The answers to this question will change on 1st October 2010 when the Equality Act begins to come into force. The purpose of this Act is largely to consolidate existing discrimination law, bringing it in effect all into one Act, and therefore could be easily overlooked. However there are some new features that could have a significant impact on your business operations. This note deals with the first of three of these new features.
Discussing pay, and victimisation
As a result of the new legislation clauses which restrict an employee or worker from disclosing information about their pay or seeking information about pay levels from other employees or workers will be very difficult to enforce. Currently discussions of this nature can be prohibited and relied upon in disciplinary hearings.
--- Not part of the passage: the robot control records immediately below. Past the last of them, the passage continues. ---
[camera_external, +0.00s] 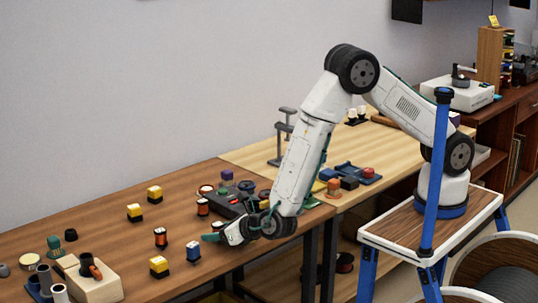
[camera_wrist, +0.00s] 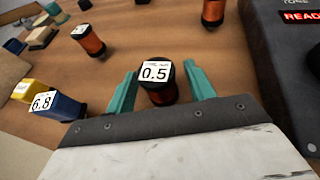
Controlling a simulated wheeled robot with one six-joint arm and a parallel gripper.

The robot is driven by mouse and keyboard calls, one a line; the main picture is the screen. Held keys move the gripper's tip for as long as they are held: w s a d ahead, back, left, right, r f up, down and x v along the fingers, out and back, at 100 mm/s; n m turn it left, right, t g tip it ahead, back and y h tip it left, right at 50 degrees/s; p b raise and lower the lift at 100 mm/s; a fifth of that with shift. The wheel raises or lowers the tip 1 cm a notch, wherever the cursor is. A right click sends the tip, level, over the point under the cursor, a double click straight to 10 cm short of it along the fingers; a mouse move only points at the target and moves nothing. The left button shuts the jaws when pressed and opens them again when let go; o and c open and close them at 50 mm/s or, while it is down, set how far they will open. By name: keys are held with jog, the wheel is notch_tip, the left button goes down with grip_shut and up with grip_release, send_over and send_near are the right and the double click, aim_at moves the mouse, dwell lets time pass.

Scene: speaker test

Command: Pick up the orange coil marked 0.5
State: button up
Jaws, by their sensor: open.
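The orange coil marked 0.5 (camera_wrist: 156,76) stands on the table in the wrist view, its white label facing up. Its side is mostly in shadow, with dark orange showing. My gripper (camera_wrist: 160,70) is open, with one teal finger on each side of the coil. I cannot tell whether either finger touches it. In the external view my gripper (camera_external: 213,237) is low over the front part of the brown table, and I cannot make out the 0.5 coil there.
A blue coil marked 6.8 (camera_wrist: 62,106) stands left of my gripper. Other orange coils stand farther off, one at upper left (camera_wrist: 88,40) and one at the top (camera_wrist: 212,12). A dark tester box (camera_wrist: 285,60) with a red display is close on the right.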

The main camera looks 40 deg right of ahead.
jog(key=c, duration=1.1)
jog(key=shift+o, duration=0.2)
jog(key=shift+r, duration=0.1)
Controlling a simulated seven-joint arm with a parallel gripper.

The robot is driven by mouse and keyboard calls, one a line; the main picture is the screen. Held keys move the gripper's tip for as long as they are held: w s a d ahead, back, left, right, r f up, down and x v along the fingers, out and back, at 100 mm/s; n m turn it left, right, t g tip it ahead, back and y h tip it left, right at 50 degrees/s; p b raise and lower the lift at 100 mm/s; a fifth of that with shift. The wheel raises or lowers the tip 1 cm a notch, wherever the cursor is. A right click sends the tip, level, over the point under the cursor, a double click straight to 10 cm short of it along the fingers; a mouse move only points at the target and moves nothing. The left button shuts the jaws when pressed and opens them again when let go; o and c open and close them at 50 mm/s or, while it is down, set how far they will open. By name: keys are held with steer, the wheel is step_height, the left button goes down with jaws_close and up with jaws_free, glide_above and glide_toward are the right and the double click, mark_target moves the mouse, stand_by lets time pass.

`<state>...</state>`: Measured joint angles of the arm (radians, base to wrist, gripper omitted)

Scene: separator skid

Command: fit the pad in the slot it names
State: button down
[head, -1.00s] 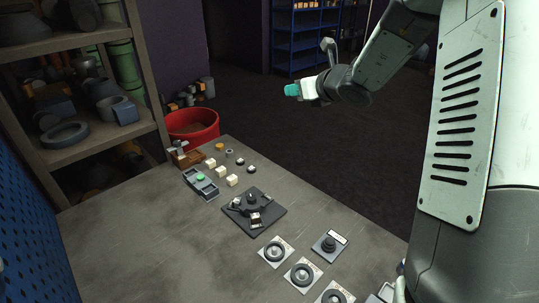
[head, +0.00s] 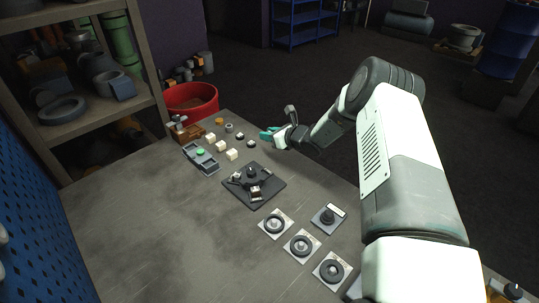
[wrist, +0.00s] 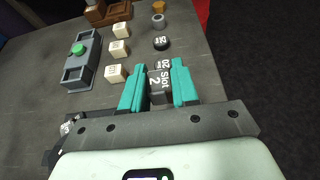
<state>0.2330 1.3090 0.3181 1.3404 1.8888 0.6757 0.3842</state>
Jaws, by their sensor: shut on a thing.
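My gripper (head: 267,134) is over the far right part of the table in the head view. In the wrist view its teal fingers (wrist: 160,82) are shut on a dark grey pad (wrist: 159,88) with "Slot 2" printed in white. A dark square fixture (head: 266,201) lies on the table with a central hub, arms around it and a pale piece near its front; its slots are too small to make out. The pad is away from this fixture, whose slot labels I cannot read.
Pale cubes (wrist: 115,74) and a grey tray with a green button (wrist: 90,42) lie left of my gripper. A dark round piece (wrist: 162,43) and a grey ring (wrist: 158,20) lie ahead. Round parts on square plates (head: 301,245) line the front right. The left tabletop is clear.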

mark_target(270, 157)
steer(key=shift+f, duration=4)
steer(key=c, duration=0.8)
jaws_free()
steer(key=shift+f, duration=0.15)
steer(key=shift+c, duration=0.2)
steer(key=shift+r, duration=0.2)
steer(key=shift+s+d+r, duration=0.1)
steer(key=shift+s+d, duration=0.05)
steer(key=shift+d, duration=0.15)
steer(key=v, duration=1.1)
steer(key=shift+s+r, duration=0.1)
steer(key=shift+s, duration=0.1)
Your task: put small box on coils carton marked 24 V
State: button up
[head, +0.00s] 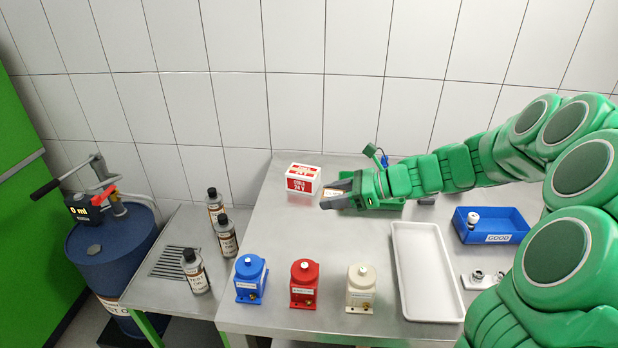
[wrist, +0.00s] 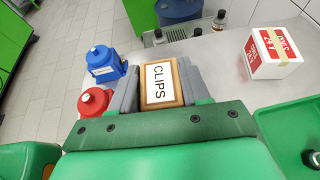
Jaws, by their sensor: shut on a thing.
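The coils carton (head: 303,179) is a white and red box with "COILS 24 V" on its front, standing on the steel bench near the wall. In the wrist view the carton (wrist: 270,54) is at the upper right, with tan tape on top. My gripper (head: 338,196) is just right of the carton, apart from it in the head view. In the wrist view my gripper (wrist: 160,85) is shut on a small brown box (wrist: 162,84) with a white label reading "CLIPS". In the head view my fingers hide most of that box.
Blue (head: 250,279), red (head: 304,284) and cream (head: 361,288) pumps stand along the bench's front edge. A white tray (head: 427,271) and a blue "GOOD" bin (head: 491,225) are to the right. Bottles (head: 227,237) stand at left. The bench between carton and pumps is clear.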

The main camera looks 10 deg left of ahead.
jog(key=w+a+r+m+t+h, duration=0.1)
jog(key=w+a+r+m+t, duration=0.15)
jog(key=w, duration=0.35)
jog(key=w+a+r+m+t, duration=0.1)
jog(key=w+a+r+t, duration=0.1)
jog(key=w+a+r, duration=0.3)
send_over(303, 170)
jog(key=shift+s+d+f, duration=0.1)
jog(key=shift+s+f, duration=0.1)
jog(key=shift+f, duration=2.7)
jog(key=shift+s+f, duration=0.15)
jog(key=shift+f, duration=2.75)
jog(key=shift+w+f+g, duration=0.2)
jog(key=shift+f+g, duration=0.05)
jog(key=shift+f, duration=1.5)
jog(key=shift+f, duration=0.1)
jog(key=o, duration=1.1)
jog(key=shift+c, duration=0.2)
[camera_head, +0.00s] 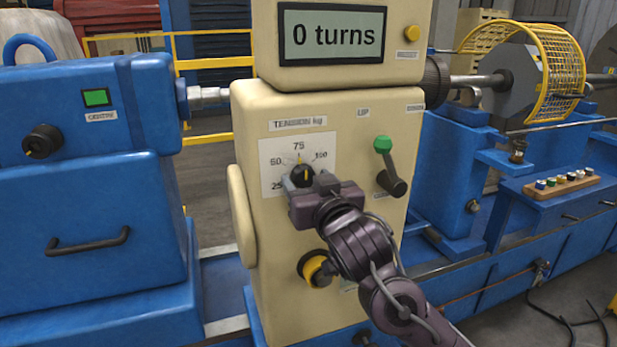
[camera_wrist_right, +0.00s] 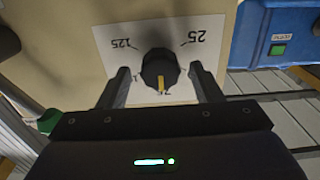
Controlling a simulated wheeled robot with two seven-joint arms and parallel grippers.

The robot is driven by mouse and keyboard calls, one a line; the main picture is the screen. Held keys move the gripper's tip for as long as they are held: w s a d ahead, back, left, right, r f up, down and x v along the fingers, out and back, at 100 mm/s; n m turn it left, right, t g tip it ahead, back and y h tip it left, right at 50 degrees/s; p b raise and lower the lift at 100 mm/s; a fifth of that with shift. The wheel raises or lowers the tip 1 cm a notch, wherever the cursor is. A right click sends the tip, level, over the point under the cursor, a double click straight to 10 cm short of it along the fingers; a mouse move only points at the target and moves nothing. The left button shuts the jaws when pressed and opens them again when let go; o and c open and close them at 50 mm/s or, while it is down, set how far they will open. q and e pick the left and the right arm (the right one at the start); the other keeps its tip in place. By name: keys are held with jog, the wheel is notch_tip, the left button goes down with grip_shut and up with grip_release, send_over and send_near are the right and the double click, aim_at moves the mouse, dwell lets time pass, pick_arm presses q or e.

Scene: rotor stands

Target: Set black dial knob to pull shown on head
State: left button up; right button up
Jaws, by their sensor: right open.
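The black dial knob (camera_head: 303,174) sits on a white scale plate (camera_head: 270,154) under a "TENSION kg" label on the cream machine head. Its yellow pointer mark points up, at about 75. In the right wrist view the knob (camera_wrist_right: 159,69) shows its mark pointing down, with 25 and 125 readable on the plate. My right gripper (camera_wrist_right: 160,76) is open, with one finger on each side of the knob and gaps visible. In the head view the right gripper (camera_head: 302,184) hides the knob's lower part and part of the scale. My left gripper is out of view.
The display (camera_head: 333,35) above reads "0 turns". A green-tipped lever (camera_head: 391,165) stands right of the dial, and a yellow-and-black knob (camera_head: 317,268) sits below my wrist. A blue cabinet (camera_head: 85,230) with another black knob (camera_head: 43,141) stands at the left.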

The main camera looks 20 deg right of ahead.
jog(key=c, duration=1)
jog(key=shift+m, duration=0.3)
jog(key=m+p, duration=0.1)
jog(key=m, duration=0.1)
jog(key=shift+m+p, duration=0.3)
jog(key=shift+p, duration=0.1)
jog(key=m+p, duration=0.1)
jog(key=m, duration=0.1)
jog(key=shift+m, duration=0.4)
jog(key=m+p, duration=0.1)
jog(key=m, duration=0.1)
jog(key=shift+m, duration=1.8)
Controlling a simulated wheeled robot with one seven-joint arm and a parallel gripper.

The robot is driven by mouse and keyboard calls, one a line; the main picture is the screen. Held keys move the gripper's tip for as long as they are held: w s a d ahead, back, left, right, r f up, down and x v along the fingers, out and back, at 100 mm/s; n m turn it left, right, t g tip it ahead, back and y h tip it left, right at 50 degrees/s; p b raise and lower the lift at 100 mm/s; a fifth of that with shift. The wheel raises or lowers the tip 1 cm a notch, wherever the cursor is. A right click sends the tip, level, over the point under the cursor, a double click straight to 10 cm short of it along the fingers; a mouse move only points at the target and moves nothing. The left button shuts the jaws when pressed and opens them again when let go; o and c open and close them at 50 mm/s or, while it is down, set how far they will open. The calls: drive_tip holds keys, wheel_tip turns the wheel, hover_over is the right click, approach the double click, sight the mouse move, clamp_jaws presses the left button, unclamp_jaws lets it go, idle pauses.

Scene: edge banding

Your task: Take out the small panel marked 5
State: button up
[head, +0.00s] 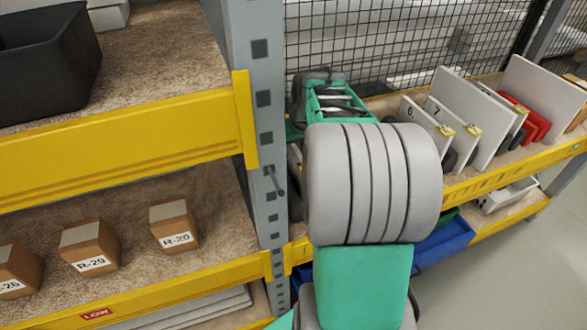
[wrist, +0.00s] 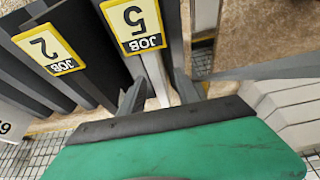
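The panel marked 5 (wrist: 155,75) shows in the wrist view, with its yellow JOB 5 tag (wrist: 141,25) upside down at the top centre. My gripper (wrist: 159,86) has one dark finger on each side of this panel's pale edge. The fingers are close to the panel, but I cannot tell whether they press on it. In the head view my own arm covers the middle, and the panel marked 5 and the fingertips are hidden there.
In the head view, panels marked 6 (head: 411,114) and 7 (head: 437,112) stand on the right shelf, with larger white panels and red pieces (head: 525,118). A grey rack post (head: 263,120) stands left of my arm.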

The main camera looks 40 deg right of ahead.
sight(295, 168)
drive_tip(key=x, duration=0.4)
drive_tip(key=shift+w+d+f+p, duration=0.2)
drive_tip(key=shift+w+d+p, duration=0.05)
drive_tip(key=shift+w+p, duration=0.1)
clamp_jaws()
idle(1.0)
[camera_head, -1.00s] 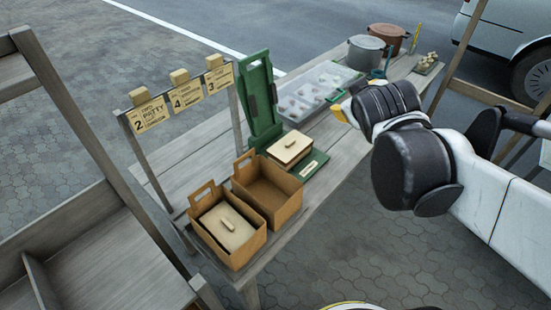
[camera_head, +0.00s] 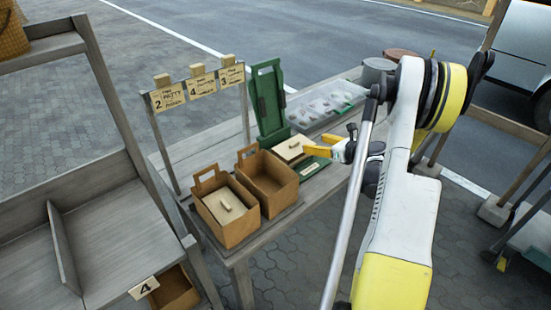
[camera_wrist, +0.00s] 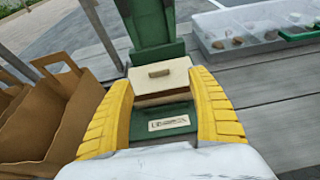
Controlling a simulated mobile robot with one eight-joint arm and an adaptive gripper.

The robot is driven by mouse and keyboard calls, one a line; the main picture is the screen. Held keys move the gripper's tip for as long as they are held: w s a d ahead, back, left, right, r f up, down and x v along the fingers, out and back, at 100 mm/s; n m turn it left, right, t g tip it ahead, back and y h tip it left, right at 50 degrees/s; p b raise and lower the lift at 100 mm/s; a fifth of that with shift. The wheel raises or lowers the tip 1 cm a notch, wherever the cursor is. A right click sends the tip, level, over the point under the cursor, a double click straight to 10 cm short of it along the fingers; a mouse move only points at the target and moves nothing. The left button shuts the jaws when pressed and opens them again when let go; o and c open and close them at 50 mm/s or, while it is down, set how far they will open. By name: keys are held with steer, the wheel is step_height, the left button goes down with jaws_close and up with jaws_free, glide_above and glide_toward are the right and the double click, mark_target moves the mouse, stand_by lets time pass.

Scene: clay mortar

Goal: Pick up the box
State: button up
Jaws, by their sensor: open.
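A cream box (camera_head: 293,147) with a small handle on its lid sits on a green stand (camera_head: 314,167) on the wooden table. It also shows in the wrist view (camera_wrist: 160,77), in front of my gripper (camera_wrist: 161,88). The two yellow fingers are open, one at each side of the box in that picture. I cannot tell if they touch it. In the head view my gripper (camera_head: 325,146) is just right of the box. A second cream lid or box (camera_head: 225,203) is inside the front brown carton.
An empty brown carton (camera_head: 268,184) stands left of the green stand. A tall green panel (camera_head: 268,101) rises behind the box. A clear tray (camera_head: 328,104) lies farther back. A sign frame (camera_head: 199,86) with numbered cards stands at the left.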

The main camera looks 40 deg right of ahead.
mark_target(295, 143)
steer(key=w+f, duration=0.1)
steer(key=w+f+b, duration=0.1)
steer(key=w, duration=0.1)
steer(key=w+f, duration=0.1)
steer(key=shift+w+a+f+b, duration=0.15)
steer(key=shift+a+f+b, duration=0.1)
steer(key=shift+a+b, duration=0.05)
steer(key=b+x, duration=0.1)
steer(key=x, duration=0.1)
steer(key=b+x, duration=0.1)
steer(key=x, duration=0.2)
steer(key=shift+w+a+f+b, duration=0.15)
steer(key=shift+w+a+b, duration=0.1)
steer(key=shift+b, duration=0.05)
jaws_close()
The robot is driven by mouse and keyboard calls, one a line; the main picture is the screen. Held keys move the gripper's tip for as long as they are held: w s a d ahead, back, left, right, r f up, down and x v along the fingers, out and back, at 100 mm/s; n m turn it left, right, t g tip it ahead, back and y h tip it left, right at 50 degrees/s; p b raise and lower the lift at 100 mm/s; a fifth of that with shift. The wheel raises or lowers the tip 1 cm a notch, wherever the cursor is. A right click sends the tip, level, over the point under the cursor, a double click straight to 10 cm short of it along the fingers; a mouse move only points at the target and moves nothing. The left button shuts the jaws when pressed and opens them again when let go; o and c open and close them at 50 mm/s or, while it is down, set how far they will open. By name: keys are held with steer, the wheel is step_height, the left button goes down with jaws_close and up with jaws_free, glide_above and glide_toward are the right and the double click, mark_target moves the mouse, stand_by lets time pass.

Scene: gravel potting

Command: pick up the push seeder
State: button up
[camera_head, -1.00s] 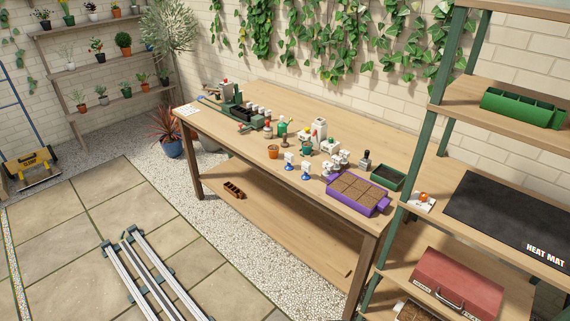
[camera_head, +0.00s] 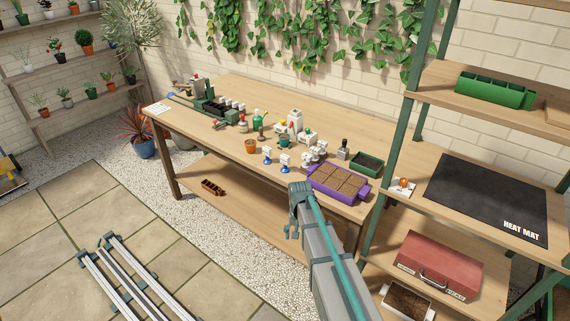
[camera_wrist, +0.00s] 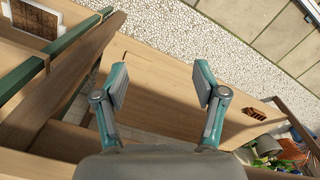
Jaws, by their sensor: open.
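I cannot tell for certain which thing is the push seeder; several small tools stand close together on the potting bench (camera_head: 330,120). Among them are white-headed tools with blue bases (camera_head: 285,162), a dark block with an upright handle (camera_head: 343,151) and a green bottle (camera_head: 258,117). My gripper (camera_head: 292,233) is at the bench's front edge, left of and below the purple tray (camera_head: 312,183), apart from the tools. In the wrist view my gripper (camera_wrist: 160,86) is open and empty, with wooden boards beyond its fingers. No bench-top tool shows clearly there.
A green-posted rack with a heat mat (camera_head: 485,195) and red toolbox (camera_head: 440,265) stands right. A terracotta pot (camera_head: 251,147) sits near the bench front.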

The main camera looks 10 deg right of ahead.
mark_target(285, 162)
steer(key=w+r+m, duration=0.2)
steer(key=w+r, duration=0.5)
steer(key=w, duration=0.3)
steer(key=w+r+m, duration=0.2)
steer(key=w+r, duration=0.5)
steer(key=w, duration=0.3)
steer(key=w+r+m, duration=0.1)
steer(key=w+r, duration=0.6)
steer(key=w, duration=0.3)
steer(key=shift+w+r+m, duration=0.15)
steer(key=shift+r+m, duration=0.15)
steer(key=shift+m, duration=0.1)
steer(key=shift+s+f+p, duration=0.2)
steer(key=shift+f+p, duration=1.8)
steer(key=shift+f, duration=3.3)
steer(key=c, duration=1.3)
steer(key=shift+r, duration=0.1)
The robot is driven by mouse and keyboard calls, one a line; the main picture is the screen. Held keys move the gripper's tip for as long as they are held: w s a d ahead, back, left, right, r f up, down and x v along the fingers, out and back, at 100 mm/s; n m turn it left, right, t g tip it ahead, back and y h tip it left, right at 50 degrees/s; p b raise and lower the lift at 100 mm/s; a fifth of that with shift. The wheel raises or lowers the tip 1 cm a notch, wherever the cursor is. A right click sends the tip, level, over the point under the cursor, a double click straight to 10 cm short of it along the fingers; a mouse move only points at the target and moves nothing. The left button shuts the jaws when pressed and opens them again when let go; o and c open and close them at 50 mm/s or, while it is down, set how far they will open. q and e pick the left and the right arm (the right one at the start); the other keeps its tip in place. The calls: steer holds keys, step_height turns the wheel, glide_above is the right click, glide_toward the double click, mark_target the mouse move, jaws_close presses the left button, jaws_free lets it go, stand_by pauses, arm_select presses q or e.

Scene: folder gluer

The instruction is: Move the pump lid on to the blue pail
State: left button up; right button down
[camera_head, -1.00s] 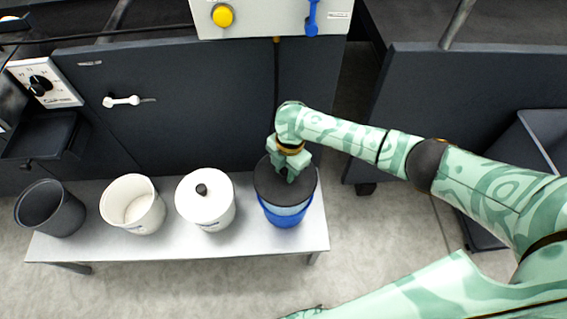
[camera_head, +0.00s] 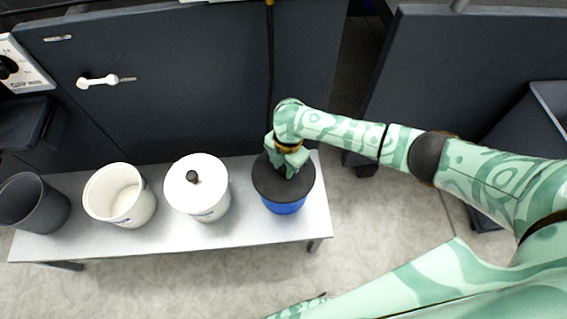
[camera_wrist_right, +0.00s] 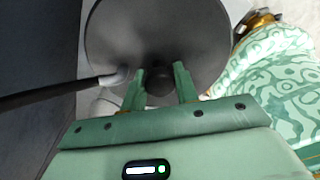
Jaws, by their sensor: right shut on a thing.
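The pump lid (camera_head: 265,186) is a dark round disc over the blue pail (camera_head: 285,207). Only the pail's blue front side shows below the lid; its opening is hidden. Whether the lid rests on the rim or hovers just above it I cannot tell. My right gripper (camera_head: 287,168) is above the lid, shut on its central knob. In the right wrist view, the gripper's fingers (camera_wrist_right: 159,88) stand on either side of the dark knob, with the lid (camera_wrist_right: 155,35) spread out beyond them.
The pail stands near the right end of a pale bench (camera_head: 240,236). To its left are a white lidded container (camera_head: 211,191), an open white pail (camera_head: 118,196) and a dark grey bucket (camera_head: 38,205). A dark machine panel (camera_head: 180,110) rises behind.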

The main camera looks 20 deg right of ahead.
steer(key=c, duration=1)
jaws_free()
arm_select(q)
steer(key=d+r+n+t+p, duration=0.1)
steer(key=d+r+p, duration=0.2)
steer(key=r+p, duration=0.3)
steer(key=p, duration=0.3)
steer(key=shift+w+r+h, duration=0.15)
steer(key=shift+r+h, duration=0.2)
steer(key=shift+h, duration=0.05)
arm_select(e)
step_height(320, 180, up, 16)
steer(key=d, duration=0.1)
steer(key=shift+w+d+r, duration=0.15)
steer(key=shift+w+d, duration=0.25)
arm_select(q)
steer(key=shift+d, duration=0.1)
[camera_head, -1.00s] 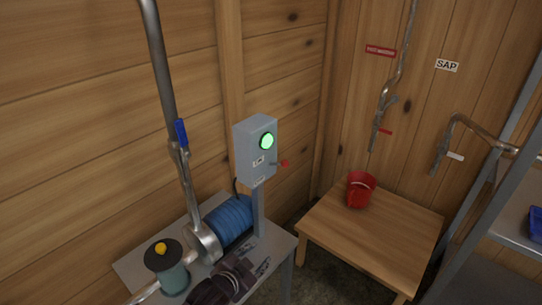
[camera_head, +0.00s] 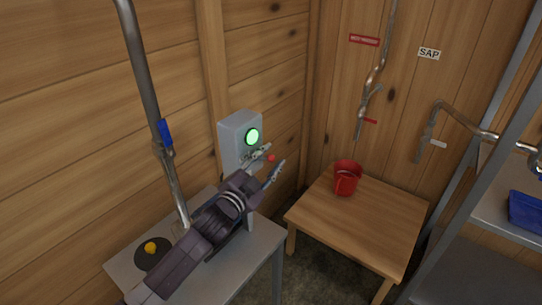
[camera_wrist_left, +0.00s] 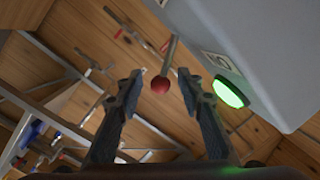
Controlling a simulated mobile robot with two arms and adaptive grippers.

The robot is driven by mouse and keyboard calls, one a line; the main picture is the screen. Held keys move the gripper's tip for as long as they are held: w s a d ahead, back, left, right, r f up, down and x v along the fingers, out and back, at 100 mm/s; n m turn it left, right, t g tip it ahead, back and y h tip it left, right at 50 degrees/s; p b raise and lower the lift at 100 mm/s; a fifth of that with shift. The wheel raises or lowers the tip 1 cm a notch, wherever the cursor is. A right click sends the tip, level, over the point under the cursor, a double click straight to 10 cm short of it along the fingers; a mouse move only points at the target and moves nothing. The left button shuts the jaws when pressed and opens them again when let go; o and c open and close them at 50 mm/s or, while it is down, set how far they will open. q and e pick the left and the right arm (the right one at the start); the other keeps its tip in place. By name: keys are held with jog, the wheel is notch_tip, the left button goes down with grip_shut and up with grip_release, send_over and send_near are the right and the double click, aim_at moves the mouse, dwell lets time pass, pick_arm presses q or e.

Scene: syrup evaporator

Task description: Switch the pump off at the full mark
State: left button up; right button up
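The grey switch box (camera_head: 233,130) stands at the bench's far end, its round green lamp (camera_head: 252,137) lit. Its lever ends in a red ball (camera_head: 271,157). In the left wrist view, the lever's red ball (camera_wrist_left: 160,85) appears between the two fingers, and the lit lamp (camera_wrist_left: 229,92) is to the right. My left gripper (camera_head: 274,163) is open in front of the box, with its fingers on either side of the ball; I cannot tell whether they touch it. My left arm hides the blue motor. My right gripper is not in view. I see no full mark.
A steel pipe (camera_head: 142,75) with a blue-handled valve (camera_head: 165,132) rises at left. A bench (camera_head: 262,240) lies under my arm. A red bucket (camera_head: 346,181) stands on a wooden table (camera_head: 360,222). A SAP sign (camera_head: 429,53) and pipes are on the back wall.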

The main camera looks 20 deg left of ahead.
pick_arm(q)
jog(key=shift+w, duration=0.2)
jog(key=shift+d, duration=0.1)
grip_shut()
Some employers feel that pay rates are personal to individuals and do not want open disclosure, and indeed some employees no doubt feel the same way, although workers who have a different relationship may not feel that a similar level of trust exists.
However from October this kind of restriction will be unenforceable where the discussion or disclosure is requested or made for the purpose of establishing whether there has been any discrimination with regard to pay.
As the discussion or disclosure has to only be for this purpose it is an excuse which could quite easily be justified in many cases. In addition taking action against an employee or worker because they have sought or disclosed such information could in itself be victimisation as they could be being treated less favourably because they disclosed or requested such information. Victimisation is a head of claim under discrimination law.
In terms of workers it can be seen that this piece of legislation links up with the Agency Workers Regulations 2010, as workers will be entitled to same pay terms after October 2011. Generally, many may reel against the provisions as they could interfere with the essential trust between an employer and an employee in negotiating personal salary and other pay rates. Having to justify to one employee why another doing similar work is on a higher rate will be uncomfortable and could be perceived as an infringement of the confidentiality that exists between the employer and employees. It also could lead to the lower paid employee feeling aggrieved, albeit that the employer’s reasons are entirely justifiable, and thus upset the trust. How an employer is meant to explain this to an employment tribunal without an adverse effect on the employment will be the question. However we live in times where transparency is the by word and many may feel that common sense will prevail in due course with a repeal of this provision.
For now if your current policy is to include restriction clauses of this kind in your contracts there is no reason why you should not retain them, to act as a deterrent. However they will be unenforceable and therefore could not be relied upon to demonstrate a breach of contract in any disciplinary action if the employee asking or providing the information is doing so to establish that there has been or is no discrimination.
Finally it is worth bearing in mind that there is no law that requires one employee to be paid the same as another doing the same job. The only law that applies is gender, part time and fixed term contract discrimination, and from October 2011 in relation to workers of course the Agency Workers Regulations. Ironically agency workers will end up with more protection than regular employees!